Originally posted by: BlueAcolyte
I note that this article says they are still releasing in February and March.
Also, WTF is FSB noise?
Intel uses a parallel bus system, as such, there are at least one routing for each bit in the bus for each block in the transaction. For Intel 64 bits, thus 64 separate lines ...
An electron traveling down a wire must be pushed by a voltage, a traveling electron will also lose energy as it travels and it loses that energy by giving off electromagnetic radiation. A wire next to another can then act as an antennea, absrobing that radiation and transmitting it back into the electrical stream this generates noise or cross talk.
http://www.google.com/search?s...s+signaling+cross+talk
You will find many papers, methods and techniques by which people study to find ways of transmission of digital signals cleanly without noise or cross-talk betwen adjacent runs. This is just the physics of traveling electrons and the engineering bussing systems.
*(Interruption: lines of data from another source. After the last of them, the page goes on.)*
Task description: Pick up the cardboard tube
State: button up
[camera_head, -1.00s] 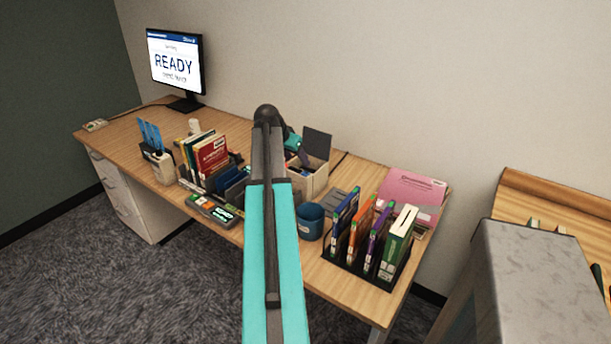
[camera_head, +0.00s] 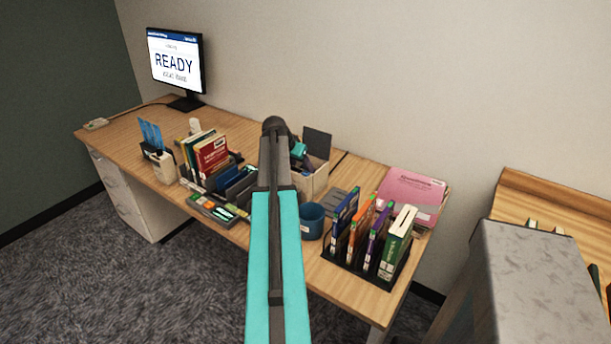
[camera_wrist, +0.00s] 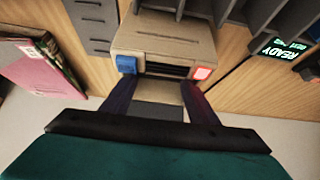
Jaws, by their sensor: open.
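I cannot make out the cardboard tube for sure in either view. A small pale cylinder (camera_head: 195,126) stands behind the books in the head view; I cannot tell what it is. My gripper (camera_wrist: 158,90) is open, with two dark fingers apart and nothing seen between them. A blue item (camera_wrist: 127,64) and a red-and-white item (camera_wrist: 202,73) show at the box's opening.
A blue cup (camera_head: 312,222) stands in front of the box. A black rack (camera_head: 352,262) of upright binders and a pink folder (camera_head: 410,190) are to the right. Books (camera_head: 208,158) and a monitor (camera_head: 176,65) are to the left.

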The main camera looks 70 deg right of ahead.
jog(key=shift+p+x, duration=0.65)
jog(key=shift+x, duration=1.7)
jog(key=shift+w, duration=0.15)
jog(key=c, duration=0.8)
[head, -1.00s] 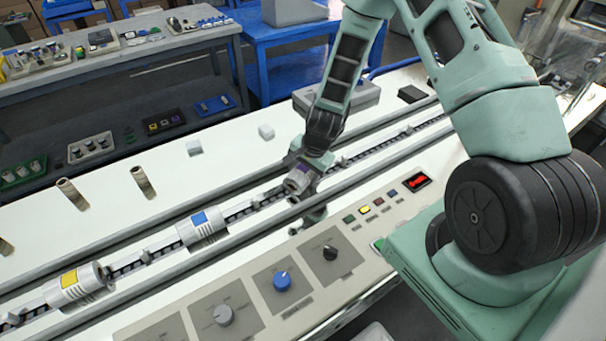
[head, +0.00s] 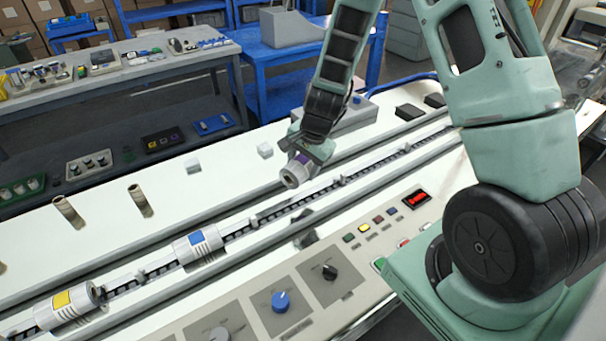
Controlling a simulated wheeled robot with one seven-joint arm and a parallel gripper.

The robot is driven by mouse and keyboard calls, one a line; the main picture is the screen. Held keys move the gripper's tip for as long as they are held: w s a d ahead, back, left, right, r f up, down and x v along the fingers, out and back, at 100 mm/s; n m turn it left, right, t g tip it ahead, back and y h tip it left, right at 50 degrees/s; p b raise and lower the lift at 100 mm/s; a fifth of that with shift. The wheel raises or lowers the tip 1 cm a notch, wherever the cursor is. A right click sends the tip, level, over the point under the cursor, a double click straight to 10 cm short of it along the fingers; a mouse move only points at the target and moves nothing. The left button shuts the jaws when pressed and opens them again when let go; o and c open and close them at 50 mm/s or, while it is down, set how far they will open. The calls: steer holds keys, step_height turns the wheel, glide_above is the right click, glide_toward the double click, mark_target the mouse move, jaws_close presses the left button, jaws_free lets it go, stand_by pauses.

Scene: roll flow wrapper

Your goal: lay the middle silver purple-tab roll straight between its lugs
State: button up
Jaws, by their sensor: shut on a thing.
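My gripper (head: 301,160) is shut on the silver purple-tab roll (head: 289,180). The roll shows its round end with a dark core, and a bit of purple shows beside the fingers. It hangs over the far rail of the long conveyor channel (head: 300,204), apart from the dark chain. Much of the roll is hidden by the gripper. Small grey lugs stand along the chain, one (head: 254,222) left of the roll and one (head: 338,181) right of it. The stretch of chain between these lugs is empty.
A blue-tab roll (head: 207,245) and a yellow-tab roll (head: 62,309) lie in the channel at the left. Two small white blocks and upright brown cores (head: 141,203) stand on the white deck behind. The control panel (head: 255,320) lies in front.

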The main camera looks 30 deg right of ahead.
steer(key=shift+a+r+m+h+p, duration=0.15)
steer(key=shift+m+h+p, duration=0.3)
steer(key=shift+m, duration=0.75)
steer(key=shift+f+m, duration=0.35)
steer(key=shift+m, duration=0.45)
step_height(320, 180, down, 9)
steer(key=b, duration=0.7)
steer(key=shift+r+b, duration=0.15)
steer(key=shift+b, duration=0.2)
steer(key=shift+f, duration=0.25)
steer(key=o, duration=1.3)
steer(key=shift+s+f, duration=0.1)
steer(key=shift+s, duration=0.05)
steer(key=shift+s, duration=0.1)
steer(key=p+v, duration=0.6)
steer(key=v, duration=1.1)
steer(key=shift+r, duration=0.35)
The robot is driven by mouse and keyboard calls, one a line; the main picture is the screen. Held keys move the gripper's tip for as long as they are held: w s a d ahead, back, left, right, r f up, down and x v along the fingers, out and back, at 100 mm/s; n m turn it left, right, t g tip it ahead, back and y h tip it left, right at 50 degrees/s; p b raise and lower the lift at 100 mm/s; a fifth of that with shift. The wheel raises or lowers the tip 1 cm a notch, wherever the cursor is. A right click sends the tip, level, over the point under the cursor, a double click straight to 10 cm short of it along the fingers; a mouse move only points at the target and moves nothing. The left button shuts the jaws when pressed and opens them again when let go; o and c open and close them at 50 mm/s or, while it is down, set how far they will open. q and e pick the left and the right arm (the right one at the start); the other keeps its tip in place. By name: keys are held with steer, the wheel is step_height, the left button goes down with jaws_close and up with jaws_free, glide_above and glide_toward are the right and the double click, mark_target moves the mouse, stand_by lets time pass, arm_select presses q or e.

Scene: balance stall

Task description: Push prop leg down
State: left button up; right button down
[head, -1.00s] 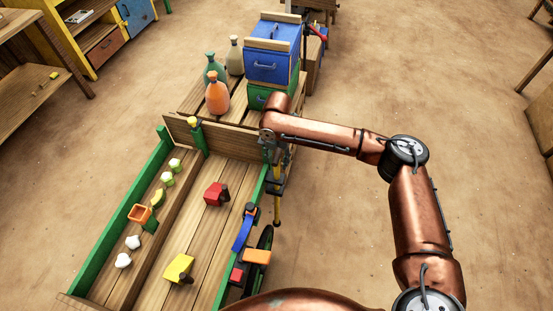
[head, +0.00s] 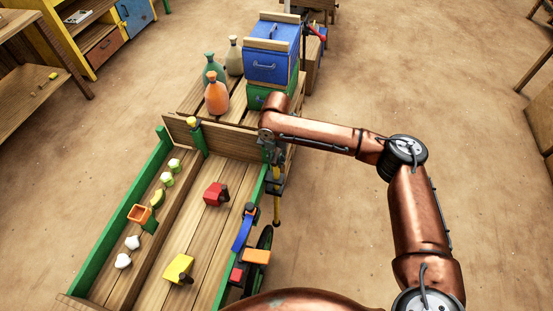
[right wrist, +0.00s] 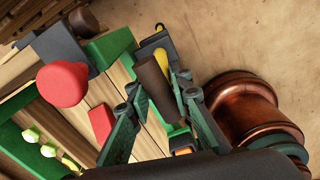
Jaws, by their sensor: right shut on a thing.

In fact, if you look closely at various motherboards, you will see in the top one or two layers the electrical wiring between sockets, in some cases you can see a wiggle in the trace or a loop back and forth, for example see this image:
http://www.virtual-hideout.net...imits/images/07_sm.jpg
Look at the line traces right around the P and the R of the word 'PRO', notice some are wiggled, and between the 5 and the P a few loop back against each other...
This is done for several reasons, one is to break up the potential cross-signalling that may introduce noise into the line, other reasons are to match the total impedance and balance out the load to the two devices it is running between.
Nonetheless, with a dual die packaging, Intel has to be mindful of potential EM interferiences within the package, also spec the right voltage and strengths of the signal to the package, and design such that noise from one bit line will not corrupt the signal from a different bit line....
Despite people's jokes and inuendo's that the MCM is simply gluing together, this is quite abit of engineering that goes into the actual package, one might even say it is innovative for package technology (but that type of person would be one who knows what they are actually talking about).